#### Task directions:
Skipping all pictures, set down the lines of the listing from the first through the one with "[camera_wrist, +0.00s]".

((

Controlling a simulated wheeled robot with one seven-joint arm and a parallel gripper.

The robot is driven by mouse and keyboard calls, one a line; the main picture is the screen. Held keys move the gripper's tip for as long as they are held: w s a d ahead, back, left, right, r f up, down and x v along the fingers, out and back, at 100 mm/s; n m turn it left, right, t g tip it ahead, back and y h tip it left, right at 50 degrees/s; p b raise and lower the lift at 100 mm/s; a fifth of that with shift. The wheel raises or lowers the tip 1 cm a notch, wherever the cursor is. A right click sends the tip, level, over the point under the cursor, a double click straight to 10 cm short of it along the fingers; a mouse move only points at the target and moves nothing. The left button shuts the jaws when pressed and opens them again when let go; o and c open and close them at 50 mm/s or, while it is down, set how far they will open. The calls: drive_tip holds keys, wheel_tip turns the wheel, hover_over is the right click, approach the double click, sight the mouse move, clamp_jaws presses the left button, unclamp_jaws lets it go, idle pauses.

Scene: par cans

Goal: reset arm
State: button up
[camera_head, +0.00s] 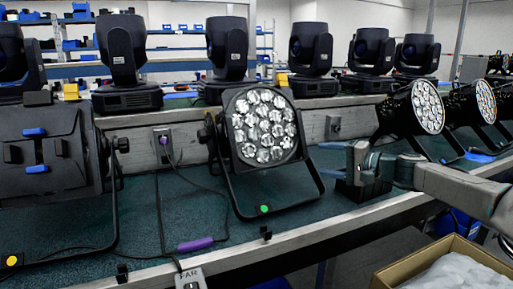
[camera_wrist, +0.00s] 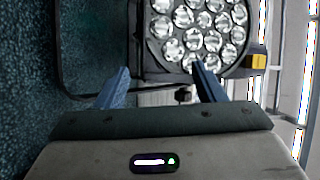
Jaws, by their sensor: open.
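My gripper (camera_head: 342,165) reaches in from the right over the bench, just right of the middle par can (camera_head: 263,125). Its two blue fingers stand apart in the wrist view (camera_wrist: 160,82), with nothing held between them. The par can's round face of clear lenses (camera_wrist: 195,32) shows beyond the fingers in the wrist view. The can stands tilted on its black yoke, with a green dot on the yoke's foot. The gripper looks apart from it.
A black fixture (camera_head: 50,150) stands at left; further par cans (camera_head: 425,107) stand at right. A purple-sleeved cable (camera_head: 195,244) lies on the bench mat. Moving heads (camera_head: 310,48) line the raised shelf. A cardboard box (camera_head: 450,250) sits below the bench's front edge.

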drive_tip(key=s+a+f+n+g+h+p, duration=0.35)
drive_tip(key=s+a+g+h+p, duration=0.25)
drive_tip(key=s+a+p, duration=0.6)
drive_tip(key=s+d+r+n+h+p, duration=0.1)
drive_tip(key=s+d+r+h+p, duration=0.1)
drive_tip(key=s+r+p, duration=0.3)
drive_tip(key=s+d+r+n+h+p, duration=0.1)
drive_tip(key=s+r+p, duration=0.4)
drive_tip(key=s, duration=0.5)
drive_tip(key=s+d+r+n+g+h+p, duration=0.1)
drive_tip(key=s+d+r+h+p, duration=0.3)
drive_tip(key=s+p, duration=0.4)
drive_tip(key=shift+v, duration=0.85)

))

#### Written answer:
Controlling a simulated wheeled robot with one seven-joint arm and a parallel gripper.

The robot is driven by mouse and keyboard calls, one a line; the main picture is the screen. Held keys move the gripper's tip for as long as they are held: w s a d ahead, back, left, right, r f up, down and x v along the fingers, out and back, at 100 mm/s; n m turn it left, right, t g tip it ahead, back and y h tip it left, right at 50 degrees/s; p b raise and lower the lift at 100 mm/s; a fifth of that with shift. The wheel raises or lowers the tip 1 cm a notch, wherever the cursor is. A right click sends the tip, level, over the point under the cursor, a double click straight to 10 cm short of it along the fingers; a mouse move only points at the target and moves nothing. The left button shuts the jaws when pressed and opens them again when let go; o and c open and close them at 50 mm/s or, while it is down, set how far they will open. The calls: drive_tip holds keys, wheel_tip turns the wheel, hover_over is the right click, approach the double click, sight the mouse move, clamp_jaws presses the left button, unclamp_jaws lets it go, idle pauses.

Scene: par cans

Goal: reset arm
State: button up
[camera_head, +0.00s] 
[camera_wrist, +0.00s] 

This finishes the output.